Billionaire investor, Carl Icahn, announced Tuesday in an SEC filing that he now owns a 9.99% stake in Greenbrier (NASDAQ: GBX). Icahn acquired a 9.5% stake in Greenbrier in 2008 and pushed for a merger with American Railcar (NASDAQ: ARII), in which he has a majority investment of 55.6%. However, that deal fell through because of unresolved issues.
The current investment in Greenbrier has brought back the possibility of a merger between Greenbrier and American Railcar since Icahn has contacted Greenbrier CEO, Bill Furman, to schedule discussions regarding possible lucrative and plausible opportunities.
The two companies have plenty of synergy since both Greenbrier and American Railcar have a joint venture in Ohio Castings. Additionally, Greenbrier has bought railcars and subcontracted manufacturing work to American Railcar. American Railcar and Greenbrier compete directly, so a merger would reduce competition for both and diversify American Railcar’s business in the refurbishment and parts units.
About American Railcar
American Railcar Industries is headquartered in Saint Charles, Missouri. American Railcar designs and manufactures new railcars and railcar parts. American Railcar also runs a network of repair centers. American Railcar also provides rail fleet engineering and management services to railroads, equipment leasing companies and shippers.
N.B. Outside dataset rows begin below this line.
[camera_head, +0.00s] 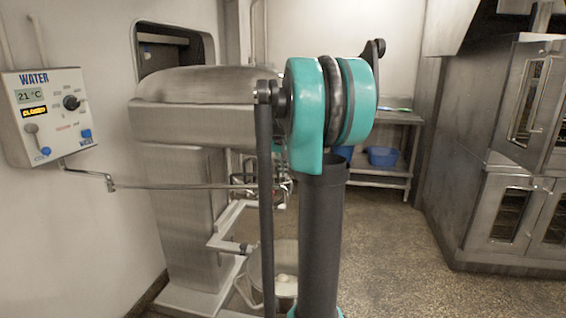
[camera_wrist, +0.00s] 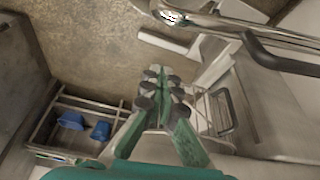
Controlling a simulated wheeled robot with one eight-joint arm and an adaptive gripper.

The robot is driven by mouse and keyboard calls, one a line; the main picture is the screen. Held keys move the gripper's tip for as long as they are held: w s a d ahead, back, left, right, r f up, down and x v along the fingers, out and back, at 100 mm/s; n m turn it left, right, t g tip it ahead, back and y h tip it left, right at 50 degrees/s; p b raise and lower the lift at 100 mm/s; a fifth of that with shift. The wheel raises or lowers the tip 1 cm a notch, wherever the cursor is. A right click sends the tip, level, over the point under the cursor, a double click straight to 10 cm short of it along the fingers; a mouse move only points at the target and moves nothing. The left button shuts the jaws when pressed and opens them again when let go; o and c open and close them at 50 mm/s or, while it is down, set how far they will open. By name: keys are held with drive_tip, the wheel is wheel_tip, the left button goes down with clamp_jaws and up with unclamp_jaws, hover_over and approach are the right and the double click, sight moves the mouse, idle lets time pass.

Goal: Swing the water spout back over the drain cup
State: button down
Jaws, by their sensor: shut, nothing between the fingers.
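The water spout (camera_head: 180,187) is a thin metal pipe. I cannot make out a drain cup in either view. My gripper (camera_wrist: 160,88) has green fingers with dark pads, shut and empty in the wrist view. A shiny metal bar (camera_wrist: 235,24) passes above right of it, apart from the fingertips; I cannot tell if this is the spout. My arm mostly hides the gripper in the head view.
A steel bowl (camera_head: 284,284) sits low at the mixer, partly behind my arm. A black curved handle (camera_wrist: 285,62) is right of my gripper. A steel table (camera_head: 393,118) with blue bins (camera_head: 382,157) stands behind; ovens (camera_head: 515,150) are at right. Floor between is clear.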

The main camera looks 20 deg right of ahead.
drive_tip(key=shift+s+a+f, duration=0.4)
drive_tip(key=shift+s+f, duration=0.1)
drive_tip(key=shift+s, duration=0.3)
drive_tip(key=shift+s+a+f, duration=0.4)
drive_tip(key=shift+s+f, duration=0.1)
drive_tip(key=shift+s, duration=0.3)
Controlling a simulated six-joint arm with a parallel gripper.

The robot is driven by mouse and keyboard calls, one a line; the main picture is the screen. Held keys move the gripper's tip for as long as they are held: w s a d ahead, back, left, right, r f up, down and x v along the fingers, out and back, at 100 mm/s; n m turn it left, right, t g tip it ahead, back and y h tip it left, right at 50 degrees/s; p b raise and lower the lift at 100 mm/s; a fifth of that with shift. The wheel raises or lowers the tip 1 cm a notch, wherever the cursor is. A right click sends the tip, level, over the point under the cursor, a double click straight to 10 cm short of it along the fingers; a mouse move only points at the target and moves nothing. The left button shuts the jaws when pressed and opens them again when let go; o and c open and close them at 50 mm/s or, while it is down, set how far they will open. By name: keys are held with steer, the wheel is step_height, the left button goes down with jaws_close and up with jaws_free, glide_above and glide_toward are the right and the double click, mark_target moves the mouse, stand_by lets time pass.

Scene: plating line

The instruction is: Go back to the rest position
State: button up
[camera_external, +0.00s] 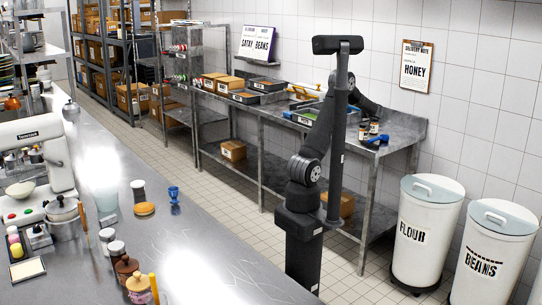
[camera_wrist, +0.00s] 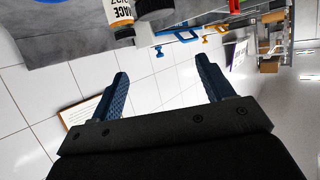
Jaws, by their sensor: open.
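My gripper (camera_wrist: 162,82) is open in the wrist view. Its two blue ridged fingers stand wide apart with nothing between them. White wall tiles show behind the gap. In the external view my arm is folded up in front of the steel back bench (camera_external: 398,128), and my gripper is hard to make out behind the arm links.
Labelled jars (camera_external: 368,128) stand on the back bench close to my arm; a labelled jar (camera_wrist: 121,12) shows in the wrist view. A delivery note (camera_external: 416,66) hangs on the wall. White bins (camera_external: 425,230) stand right. The front counter (camera_external: 215,235) holds jars and a mixer.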

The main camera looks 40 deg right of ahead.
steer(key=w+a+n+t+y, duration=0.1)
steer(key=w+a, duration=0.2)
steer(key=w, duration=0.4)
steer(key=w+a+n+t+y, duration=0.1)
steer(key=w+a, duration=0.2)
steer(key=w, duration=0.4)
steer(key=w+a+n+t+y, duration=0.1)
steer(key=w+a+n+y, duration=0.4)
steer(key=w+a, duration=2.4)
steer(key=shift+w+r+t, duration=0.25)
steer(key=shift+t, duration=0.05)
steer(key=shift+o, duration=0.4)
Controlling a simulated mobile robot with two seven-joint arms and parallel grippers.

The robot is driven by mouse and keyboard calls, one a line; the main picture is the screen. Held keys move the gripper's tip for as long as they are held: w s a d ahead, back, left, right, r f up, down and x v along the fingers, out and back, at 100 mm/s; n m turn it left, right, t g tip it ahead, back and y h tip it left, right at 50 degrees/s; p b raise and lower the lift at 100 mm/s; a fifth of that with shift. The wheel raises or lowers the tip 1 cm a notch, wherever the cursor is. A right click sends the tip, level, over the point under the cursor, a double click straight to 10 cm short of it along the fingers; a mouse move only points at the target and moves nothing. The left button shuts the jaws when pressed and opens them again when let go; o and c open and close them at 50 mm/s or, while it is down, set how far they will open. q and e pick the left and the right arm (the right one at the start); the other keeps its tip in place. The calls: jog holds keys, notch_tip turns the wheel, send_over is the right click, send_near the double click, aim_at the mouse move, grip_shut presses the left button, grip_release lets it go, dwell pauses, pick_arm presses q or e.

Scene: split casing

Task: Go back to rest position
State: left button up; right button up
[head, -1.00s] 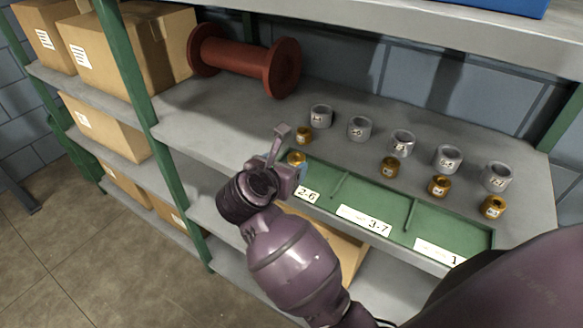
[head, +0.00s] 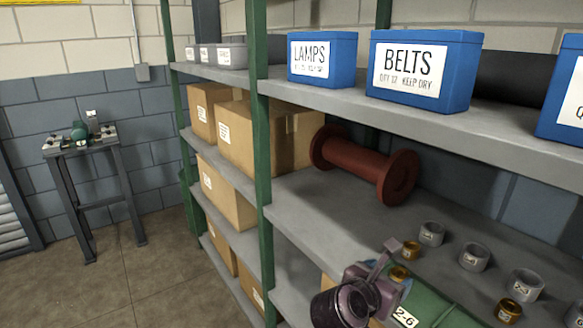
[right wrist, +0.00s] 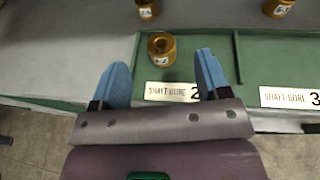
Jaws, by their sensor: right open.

Oregon-based Greenbrier is a major supplier of transportation services and equipment to rail companies. Greenbrier makes railroad freight cars and marine barges. Greenbrier also repairs, refurbishes and provides railcar parts in North America. Greenbrier’s refurbishment and parts unit accounts for 30% of 2012 revenues, while the new railcars unit accounted for 69% of the revenue, with barges being negligible. Greenbrier had a weaker quarter with profit falling to $7.4 million from $12.6 million a year earlier. However, Greenbrier has a strong order book, with its barges unit having a backlog of $25 million.
Furman has disclosed that Icahn has asked for a meeting to discuss possible strategic opportunities. However, no firm date has yet been fixed for the meeting. Furman has described Icahn as a respected investor, while Greenbrier CFO, Mark Rittenbaum, said he has a healthy respect for Icahn. Rittenbaum also said that Icahn’s interest in Greenbrier was more strategic than an activist campaign. This could be because Greenbrier has been dealing with Icahn through American Railcar for the past ten years. While Icahn is known for hostile takeover bids and criticism of management of companies in which he takes an interest, the relationship with Greenbrier is expected to be smoother because of the strategic interest and the value of a merger between American Railcar and Greenbrier.
Shares of American Railcar Industries went up by 17.7% on Tuesday to close at $31.16 with 419,920 shares changing hands. Other companies that saw an increase in share prices on Tuesday include Immersion Corporation (NASDAQ: IMMR), which saw an increase of 12.9% to $5.76 with 416,814 shares traded.
Clean Energy Fuels (NASDAQ: CLNE) shares went up by 10.9% to $12.26 with 4.6 million shares traded. Coldwater Creek (NASDAQ: CWTR) shares went up by 7.2% to close Tuesday’s session at $4.93 on a volume of 464,288 shares.